Summer Reads: Contemporary YA

May 18, 2014

I love offering good reads. For me, the most difficult part is knowing when to shut-up already.  I have a hard time limiting my list. With summer here, I’ve chosen a dozen books to recommend in the same genre that I write: contemporary, young adult fiction. However, you don’t need to be seventeen to enjoy these reads. I’m not a book reviewer, so search the internet for best reviews, but I promise—you won’t be disappointed reading any of these books.


Two Boys Kissing:  David Levithan

Fangirl: Rainbow Rowell

Wild Awake: Hilary Smith

Hold Still: Nina LaCour

Virtuosity: Jessica Martinez

Just One Day: Gayle Forman

Roomies: Sara Zarr and Tara Altebrando

Panic: Lauren Oliver

Doll Bones: Holly Black (this is actually middle grade)

Out of the Easy: Ruta Sepetys (this is historical fiction- but recent history)

Sex and Violence: Carrie Mesrobian

Charm & Strange: Stephanie Kuehn


Happy summer reading!


Fear of Self

May 8, 2014

I recently had an enlightening conversation with a new-found friend and fellow writer. My friend, let’s call her Jo, writes professional blogs and articles, does press releases for various companies as a freelance writer, and is a ghostwriter. She’s successful.

What Jo doesn’t do, is write for herself. Not only that, but she told me that she’s afraid to write her thoughts, her emotions, and her own stories for publication. Jo’s no dummy and knows she could and probably should write for herself. So what’s holding her back?


Fear that her voice is not worthy. Fear that her words will mean nothing. Fear that she’ll be mocked. Fear of her own self. Fear of her power. Fear of  success.

I too, suffered from such fears. For me, I was afraid to speak up, so I wrote instead. After good hard living and a few slaps of snow in the face, I can happily say, I speak and write with no abandon. Do I get mocked and rejected? You bet. It’s part of the process just like it’s part of life. I’ve also come to realize that my words matter. Everyone’s do. If fear is holding you back, embrace it and strike forth anyway!


Car Crashes and Rejection Letters

April 27, 2014

Recently, I crashed my car—not hard, but still. Fortunately, I was driving in a parking lot, and although I did jam my thumb, no one was hurt. Needless to say, it was not my best day.

After I had driven home, I crumpled onto the couch and wondered why this had happened. Despite it being April, there was snow and ice. The other driver had admitted that he was driving too fast for a parking lot. It was early in the morning. My list continued to grow, wondering what lessons I needed to learn from the experience.

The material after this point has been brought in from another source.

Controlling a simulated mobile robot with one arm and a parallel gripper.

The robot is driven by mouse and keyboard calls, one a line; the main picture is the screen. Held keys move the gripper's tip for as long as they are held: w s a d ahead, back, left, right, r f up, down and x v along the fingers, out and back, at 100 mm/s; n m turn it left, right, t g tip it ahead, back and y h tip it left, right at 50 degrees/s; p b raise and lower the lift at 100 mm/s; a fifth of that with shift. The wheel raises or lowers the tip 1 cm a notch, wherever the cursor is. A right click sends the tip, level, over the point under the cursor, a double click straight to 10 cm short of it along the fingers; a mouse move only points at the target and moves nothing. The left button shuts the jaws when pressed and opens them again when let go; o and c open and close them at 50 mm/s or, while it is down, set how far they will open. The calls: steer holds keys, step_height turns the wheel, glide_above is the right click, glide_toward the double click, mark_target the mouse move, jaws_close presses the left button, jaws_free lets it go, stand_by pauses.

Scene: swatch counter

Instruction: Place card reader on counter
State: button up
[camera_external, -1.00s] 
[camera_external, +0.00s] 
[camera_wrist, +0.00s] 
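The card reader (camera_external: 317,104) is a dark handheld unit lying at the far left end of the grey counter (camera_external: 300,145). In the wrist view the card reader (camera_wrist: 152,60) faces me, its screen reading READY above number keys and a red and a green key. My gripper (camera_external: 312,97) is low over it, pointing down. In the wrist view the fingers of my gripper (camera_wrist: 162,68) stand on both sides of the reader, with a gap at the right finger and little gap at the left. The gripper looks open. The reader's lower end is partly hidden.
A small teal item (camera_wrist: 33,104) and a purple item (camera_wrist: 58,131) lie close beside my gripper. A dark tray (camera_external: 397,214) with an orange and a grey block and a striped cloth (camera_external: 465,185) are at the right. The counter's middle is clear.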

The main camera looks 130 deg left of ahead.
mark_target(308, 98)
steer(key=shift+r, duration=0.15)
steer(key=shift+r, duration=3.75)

As I pondered a few answers, I noticed that my feelings and emotions were similar to those I’ve had after a rejection pops up in my inbox. My immediate reaction is shock, then anger, and finally, self-doubt. There are always questions. In the end, I move on.

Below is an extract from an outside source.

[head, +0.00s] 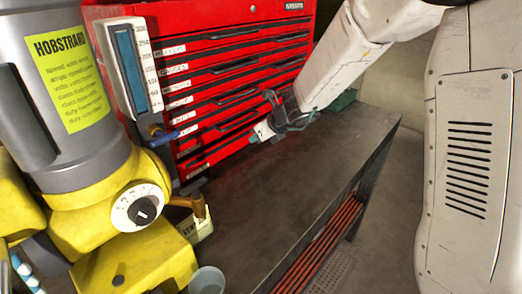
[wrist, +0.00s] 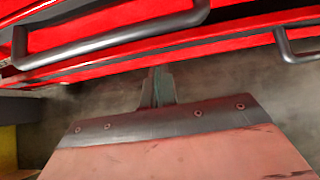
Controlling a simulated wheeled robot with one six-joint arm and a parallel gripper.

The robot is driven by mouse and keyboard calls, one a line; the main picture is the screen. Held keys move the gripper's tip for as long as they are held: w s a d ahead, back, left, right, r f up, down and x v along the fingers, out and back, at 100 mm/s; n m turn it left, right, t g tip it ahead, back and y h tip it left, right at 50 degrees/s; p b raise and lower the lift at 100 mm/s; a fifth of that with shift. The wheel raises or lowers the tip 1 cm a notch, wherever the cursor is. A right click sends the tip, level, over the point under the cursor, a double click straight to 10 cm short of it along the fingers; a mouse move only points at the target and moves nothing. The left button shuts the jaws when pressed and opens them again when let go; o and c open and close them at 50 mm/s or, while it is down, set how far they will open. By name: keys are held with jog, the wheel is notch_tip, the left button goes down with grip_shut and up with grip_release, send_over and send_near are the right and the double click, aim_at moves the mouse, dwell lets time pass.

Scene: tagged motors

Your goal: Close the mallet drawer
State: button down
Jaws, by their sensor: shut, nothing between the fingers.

Rejection for a writer is part of the process. I’ve written about it before. It’s important to hide under a blanket for a while, feel the pain and answer the questions. There are things to learn. Bad things happen. But we can move on. Rejection is simply a chance to do something differently and find the right answers. What an opportunity to sink onto the couch and discover something new for my manuscript.

And this round, there will be no car-crashing days.